The 2024 election will ultimately find its way into the planet’s geologic record.
6. Ultimately, physics trumps politics
The 2024 election will make its way into the planet’s geologic record. Even if, in a best-case scenario, a second Trump administration only manages to slow down the US energy transition by a notch or two, the delay will be detectable in some future geologist’s soil sample, noticeable by the continued presence of elevated CO2 levels. At this point, every 10th of a degree of warming matters, and the Trump election is bound to heap some more heat onto the ledger.
Mother Nature may not give a damn about the political machinations of humans, but she does seem to have a darkly ironic sense of humor. The week before the election, nearly the entire country was suffering through drought conditions. This October was the driest in New York City since recordkeeping began in 1869. Speaking of New York City—the temperature there was 80°F the day after the November election, a freakish and fearsome harbinger.

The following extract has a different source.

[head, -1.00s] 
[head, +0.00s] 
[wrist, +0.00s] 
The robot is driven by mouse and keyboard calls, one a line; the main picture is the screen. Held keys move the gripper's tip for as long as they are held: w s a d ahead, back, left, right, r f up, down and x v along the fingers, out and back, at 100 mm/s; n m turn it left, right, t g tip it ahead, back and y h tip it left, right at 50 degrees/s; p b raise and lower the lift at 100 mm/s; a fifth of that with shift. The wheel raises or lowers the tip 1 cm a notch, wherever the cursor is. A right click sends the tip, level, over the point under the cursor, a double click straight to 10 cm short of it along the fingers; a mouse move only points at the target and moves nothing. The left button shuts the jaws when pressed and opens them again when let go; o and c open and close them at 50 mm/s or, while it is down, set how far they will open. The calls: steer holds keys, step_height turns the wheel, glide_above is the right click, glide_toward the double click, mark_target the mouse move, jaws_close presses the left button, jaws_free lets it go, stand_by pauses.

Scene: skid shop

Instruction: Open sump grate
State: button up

“Maybe the most important thing to recognize is that facts and science don’t bend to politics,” Cleetus said. “Climate change is here and now, and people are experiencing climate impacts already in their daily lives. This is not some far-off thing in the atmosphere. It’s impacting people’s homes and livelihoods now, from hurricanes to extreme heat.”
Trump’s grandiose illusions (“I alone can fix it”) are no match for the planetary forces we’ve unleashed through the burning of fossil fuels. No amount of nostalgia for an America that never was can turn back the clock—can reverse the rising levels of global carbon pollution or prevent the storms and the floods. Climate change is coming for Donald Trump, whether he likes it or not.
Catastrophe is a lousy consolation for political defeat—but there you have it. In the absence of political leadership, the climate fires of the second coming of Trump will have to fuel our movement for preserving a livable planet.